Fall 2020 - 58970 - PA 388K - Advanced Topics in Public Policy

African American Intellectual History

 

Course Description

This graduate seminar focuses on black intellectual, political, cultural, literary, and historical figures during the course of the twentieth century.

The course examines the evolution, conflict, and debate surrounding the development of political and intellectual ideologies in pursuit of racial justice, citizenship, and equality (ranging from liberal-integrationist, feminist, conservative, black nationalist and beyond) within the black community from the Great Migration to the present.

Students interested in black politics, civil rights, social policy and the deep connections between the historical development of racial justice struggles and contemporary policy debates and challenges would find this course of interest.
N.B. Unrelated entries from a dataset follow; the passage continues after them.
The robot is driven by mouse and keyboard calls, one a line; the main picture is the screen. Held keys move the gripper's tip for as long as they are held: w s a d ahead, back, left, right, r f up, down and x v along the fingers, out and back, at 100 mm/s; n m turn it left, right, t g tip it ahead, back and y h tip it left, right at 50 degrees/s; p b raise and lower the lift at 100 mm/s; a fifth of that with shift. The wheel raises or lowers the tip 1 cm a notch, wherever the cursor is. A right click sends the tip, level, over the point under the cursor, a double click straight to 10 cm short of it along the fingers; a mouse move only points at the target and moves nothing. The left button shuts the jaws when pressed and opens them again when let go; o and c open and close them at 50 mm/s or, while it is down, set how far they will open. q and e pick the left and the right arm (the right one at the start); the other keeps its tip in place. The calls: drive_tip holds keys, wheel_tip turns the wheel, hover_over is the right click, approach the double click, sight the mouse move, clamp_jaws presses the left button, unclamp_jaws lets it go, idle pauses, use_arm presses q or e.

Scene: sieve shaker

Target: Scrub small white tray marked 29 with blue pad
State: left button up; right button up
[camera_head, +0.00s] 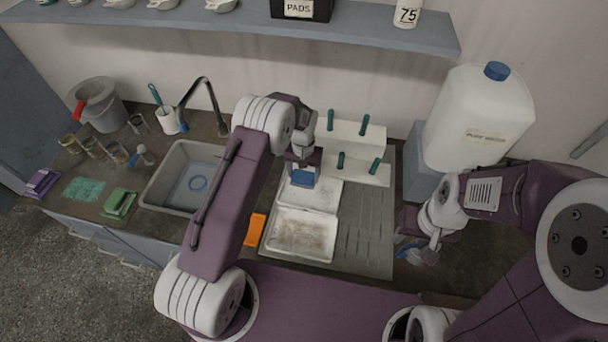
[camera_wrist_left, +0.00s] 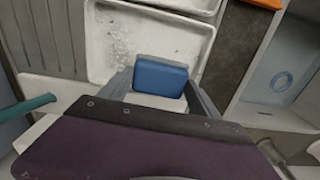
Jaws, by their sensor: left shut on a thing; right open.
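My left gripper (camera_head: 303,172) is shut on the blue pad (camera_head: 302,179), which also shows between its fingers in the left wrist view (camera_wrist_left: 160,76). The pad is over the back part of a small white tray (camera_head: 322,197). This tray shows grey specks in the left wrist view (camera_wrist_left: 125,42); I cannot tell whether the pad touches it. A second white tray (camera_head: 300,252), with brownish dirt, lies in front of it. No 29 is legible on either tray. My right gripper (camera_head: 412,246) is open at the right, close to a bluish item that is too small to make out.
A sink (camera_head: 160,190) lies left of the trays, with an orange item (camera_head: 255,229) between. A white rack with green handles (camera_head: 350,145) stands behind. A large white jug (camera_head: 478,120) stands at right. Green pads (camera_head: 119,203) lie at left.

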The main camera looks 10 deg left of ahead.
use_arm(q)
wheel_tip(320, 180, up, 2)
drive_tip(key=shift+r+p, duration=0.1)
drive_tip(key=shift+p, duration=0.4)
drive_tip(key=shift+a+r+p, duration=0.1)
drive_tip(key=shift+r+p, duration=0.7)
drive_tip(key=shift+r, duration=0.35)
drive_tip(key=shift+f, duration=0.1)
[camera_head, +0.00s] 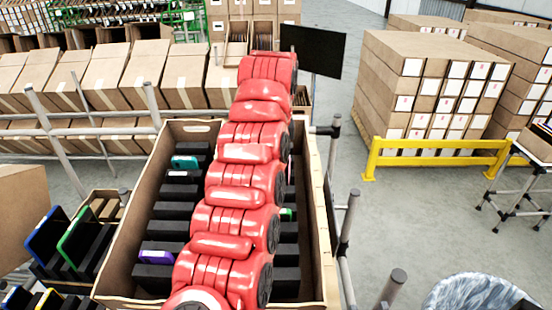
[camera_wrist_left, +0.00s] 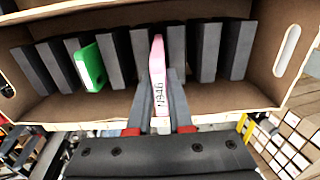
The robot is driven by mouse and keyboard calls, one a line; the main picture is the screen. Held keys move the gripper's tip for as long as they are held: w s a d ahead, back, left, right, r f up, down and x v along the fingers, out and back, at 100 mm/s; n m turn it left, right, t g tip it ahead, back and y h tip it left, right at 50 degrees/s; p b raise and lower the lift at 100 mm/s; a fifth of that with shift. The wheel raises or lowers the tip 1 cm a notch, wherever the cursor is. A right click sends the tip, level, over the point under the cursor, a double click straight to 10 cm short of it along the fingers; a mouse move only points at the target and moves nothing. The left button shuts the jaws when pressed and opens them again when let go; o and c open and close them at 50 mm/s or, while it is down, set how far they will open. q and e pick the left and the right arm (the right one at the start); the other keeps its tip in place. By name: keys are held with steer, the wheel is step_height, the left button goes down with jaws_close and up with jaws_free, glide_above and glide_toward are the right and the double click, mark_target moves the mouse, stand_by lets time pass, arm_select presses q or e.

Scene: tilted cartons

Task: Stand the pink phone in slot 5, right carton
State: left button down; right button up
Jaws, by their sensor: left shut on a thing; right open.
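The pink phone (camera_wrist_left: 158,70) is seen edge-on in the left wrist view, with dark digits on its near end. My left gripper (camera_wrist_left: 160,108) is shut on it, a finger on each side. The phone lines up between two dark dividers of the right carton (camera_wrist_left: 230,95); I cannot tell how deep it sits. In the head view a pink sliver (camera_head: 290,172) shows beside the red arm, which hides the left gripper and much of the right carton (camera_head: 318,225). A dark piece at the lower right edge seems to be my right gripper (camera_head: 525,305); its fingers are unclear.
A green phone (camera_wrist_left: 90,67) stands left of the pink one in the wrist view. The left carton (camera_head: 140,215) holds a teal phone (camera_head: 184,162) and purple phones (camera_head: 160,257). Grey rails and posts (camera_head: 350,220) flank the cartons. A yellow barrier (camera_head: 440,144) stands to the right.

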Students will be evaluated based on four criteria:

Weekly three-paragraph critical analysis of the readings; For longer books 3-5 paragraphs.
Rough draft of historiographical critique and presentations
Final twenty-five-page historiographical critique and overview of the development of the scholarship on race and mass incarceration
Class participation

Reading: We will read one book per week.

The course will take a broad view of African American Intellectual History. We will read, study, discuss, and critique the works of black writers, thinkers, workers, feminists, and intellectuals who searched for usable, at times revolutionary, identities to combat racial oppression in American society and around the world. My conceptualization of the Black Intellectual Tradition is diasporic, radically inclusive, and comprises a wide spectrum of black organizers, activists, politicians, prisoners, and the quotidian.